THE ICEMAN (**)…A couple of years ago, on the A&E network there were a series of interviews with Richard Kuklinski, best known as the Iceman and responsible for more than one hundred killings. The interviews were terrifying because here was a man, a complete psychopath and sociopath who felt genuine love for his family, normally a contradiction for such minds. In fact the only people he really felt bad about letting down were his girls! The film has its share of problems, but the lead performance of Michael Shannon is not among them, he is terrifying and positively brilliant. His eyes are dead, void of emotion, of feeling of any kind. He kills without mercy, without apology and is very good at it. When a local mobster hires him to do hits for him he proves to be a lethal killer, but this cannot be any surprise to anyone because we learn that Richard was also killing animals when he was a child and murders a man over a pool game. When the mobster, played with barely contained rage by Ray Liotta lays him off, he starts doing hits for rival mobsters in the area and ends up at odds with the various criminal elements in New Jersey and New York. Finding himself targeted by the mob, his family threatened he lashes out and begins to pick off anyone who could prove a threat to him or his girls. When they come to his home he begins to understand the peril he has placed his girls in. Yet still he cannot get out of the life because he is in too deep, and addicted to it.

Shannon is an imposing presence in the film,  massive in size, but it’s the eyes, the icy stare that he levels at people who cross him, the lack of fear he has for any man, and the quiet seething that seems to come from him at all times. There is no doubt he loves his family, but are they his family or “things” that he possesses to allow him to feel normal? That is never really addressed. It is a performance that is superior to the film, which happens sometimes, and has resulted in Oscar attention for the actor. Shannon will indeed find himself an Oscar contender and rightly so, it’s a superbly dark performance about a man who was married not to his wife, but to violence.

Winona Ryder is very good as his wife, though I questioned how long she could not really figure out that something very terrible was going on with her husband. The mob visits her home, her daughter is the victim of a hit and run, and she never fights back or leaves, getting her kids to safety.

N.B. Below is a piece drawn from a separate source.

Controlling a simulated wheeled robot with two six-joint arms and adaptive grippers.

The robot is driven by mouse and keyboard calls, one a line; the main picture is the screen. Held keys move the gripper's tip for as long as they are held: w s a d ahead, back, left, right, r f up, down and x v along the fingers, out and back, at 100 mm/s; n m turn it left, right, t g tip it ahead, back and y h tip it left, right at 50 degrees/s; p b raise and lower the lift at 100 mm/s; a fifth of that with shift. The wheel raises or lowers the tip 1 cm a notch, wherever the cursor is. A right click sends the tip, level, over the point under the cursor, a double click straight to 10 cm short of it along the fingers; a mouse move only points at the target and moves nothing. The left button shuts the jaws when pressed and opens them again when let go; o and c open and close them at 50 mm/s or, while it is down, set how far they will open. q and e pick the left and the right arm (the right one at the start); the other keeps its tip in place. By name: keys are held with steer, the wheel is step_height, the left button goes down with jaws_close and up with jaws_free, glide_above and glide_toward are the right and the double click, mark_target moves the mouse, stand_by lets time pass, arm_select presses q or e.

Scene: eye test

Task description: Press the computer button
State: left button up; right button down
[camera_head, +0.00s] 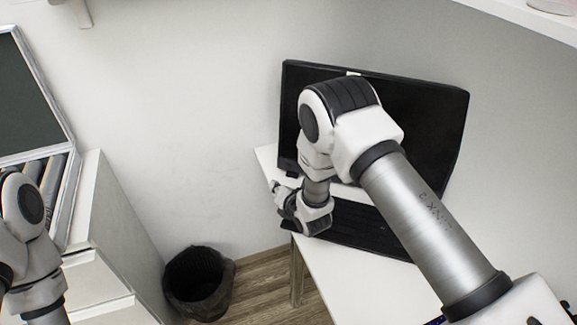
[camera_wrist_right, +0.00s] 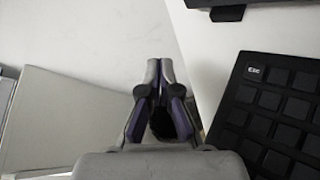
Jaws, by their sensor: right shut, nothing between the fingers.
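A black monitor (camera_head: 425,115) stands on a white desk (camera_head: 350,285) against the wall, partly hidden by my right arm. A black keyboard (camera_head: 365,228) lies in front of it; its ESC corner shows at the right of the right wrist view (camera_wrist_right: 275,110). My right gripper (camera_head: 277,187) is at the desk's left edge, left of the keyboard. In the right wrist view its fingertips (camera_wrist_right: 160,64) are together with nothing between them. I cannot make out a computer button in either view. My left arm shows at the left edge of the head view, but its gripper is out of frame.
A black waste bin (camera_head: 198,285) stands on the wood floor between the desk and a white cabinet (camera_head: 125,245). A tilted, framed dark panel (camera_head: 30,95) is above the cabinet at the left. A white shelf edge (camera_head: 520,18) crosses the top right.

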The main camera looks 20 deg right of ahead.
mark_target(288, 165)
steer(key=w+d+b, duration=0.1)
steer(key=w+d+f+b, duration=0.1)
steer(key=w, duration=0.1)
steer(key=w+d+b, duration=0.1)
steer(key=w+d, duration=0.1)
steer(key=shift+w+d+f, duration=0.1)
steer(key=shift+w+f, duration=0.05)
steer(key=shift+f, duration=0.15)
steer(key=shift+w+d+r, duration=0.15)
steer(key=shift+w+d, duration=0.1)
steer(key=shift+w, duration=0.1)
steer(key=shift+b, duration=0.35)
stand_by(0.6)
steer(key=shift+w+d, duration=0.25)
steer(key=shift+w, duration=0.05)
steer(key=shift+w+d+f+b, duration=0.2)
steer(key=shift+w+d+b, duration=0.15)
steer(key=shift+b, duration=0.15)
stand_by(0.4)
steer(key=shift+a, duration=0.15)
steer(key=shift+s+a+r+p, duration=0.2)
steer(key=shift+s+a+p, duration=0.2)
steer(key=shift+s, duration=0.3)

Was she truly that blind or just that afraid of her husband, which would make sense? Was being taken care paramount to her, so much so that she would not question thirty thousand dollars cash in his coat pocket?? Ryder is very good as a character I felt was rather dim, and not the sort of protective mother one would expect.

There are several smaller roles essayed by well-known actors, James Franco among them as a dirty minded photographer who ends up at the wrong end of Kuklinski’s gun, the aforementioned Liotta, and oddest of all, though very good, David Schwimmer as a fool hardy tough guy who does the wrong thing once too often. In a sequence which lasts perhaps three minutes, Stephen Dorff, as Kuklinski’s jailed younger brother, displays more emotion in that small amount of time than he did a couple of years back in the entire running time of Somewhere (2010)!

I wanted to know more about the inner workings of the man’s mind, what made him tick and we see some abuse from his childhood, we hear how he killed animals, but I wanted more, what makes a man like this?? We may never know.

TO THE WONDER (*)…I am not among those who bow down at the altar of all things Malick. While I admired his early work, Badlands (1974) in particular, Days of Heaven (1978) is dull, dull, and dull. The Thin Red Line (1998) had elements of genius, and I quite liked The New World (2005). Last year after seeing The Tree of Life (2011) for the first time I was impressed, but a second and third viewing have lessened my opinion of the film considerably, and I am wondering if Malick is aware that movies are meant to be shared with an audience? Walking out of the film At the Wonder, the term “artistic masturbation” came to mind in thinking about Terrence Malick and just what he was attempting to achieve. For the first time since he came back to movies I got the feeling he was real contempt for his audience and perhaps even his actors. Actors first. The revere him but for the life of me I cannot think of why, because he does not appear to be any sort of actors director? Think back to the performance of Adrien Brody in The Thin Red Line (1998) which was almost entirely cut from the film, or the Sean Penn performance in The Tree of Life (2011) which also was cut down considerably. Ben Affleck has a lot to complain about with To the Wonder because he barely speaks in the movie, and is seen in so many tableaux shots one wonders why Malick even bothered casting a known actor in the part. It is a love story, and a tale of failed love yet the most passionless study of love I have ever encountered in a movie theater. Not once did I believe these people loved one another, ever have, or in fact were capable of love. Once again the picture is beautifully shot, a likely nominee for Best Cinematography, but I do not go to the movies to look at still images, and this film is filled with them. I get that people in marriages can be in pain, I understand that they sometimes look back to the past and wonder what might have been, but do they only think about it??? Does no one act upon it?? Why do the couples in Malick’s films not talk?? Communication is so much a part of good relationships, and bad ones, and yet the people in this film do not speak to one another. They stand around and looked pained, and I will tell you, the audience leaving the theater looked mighty pained as well.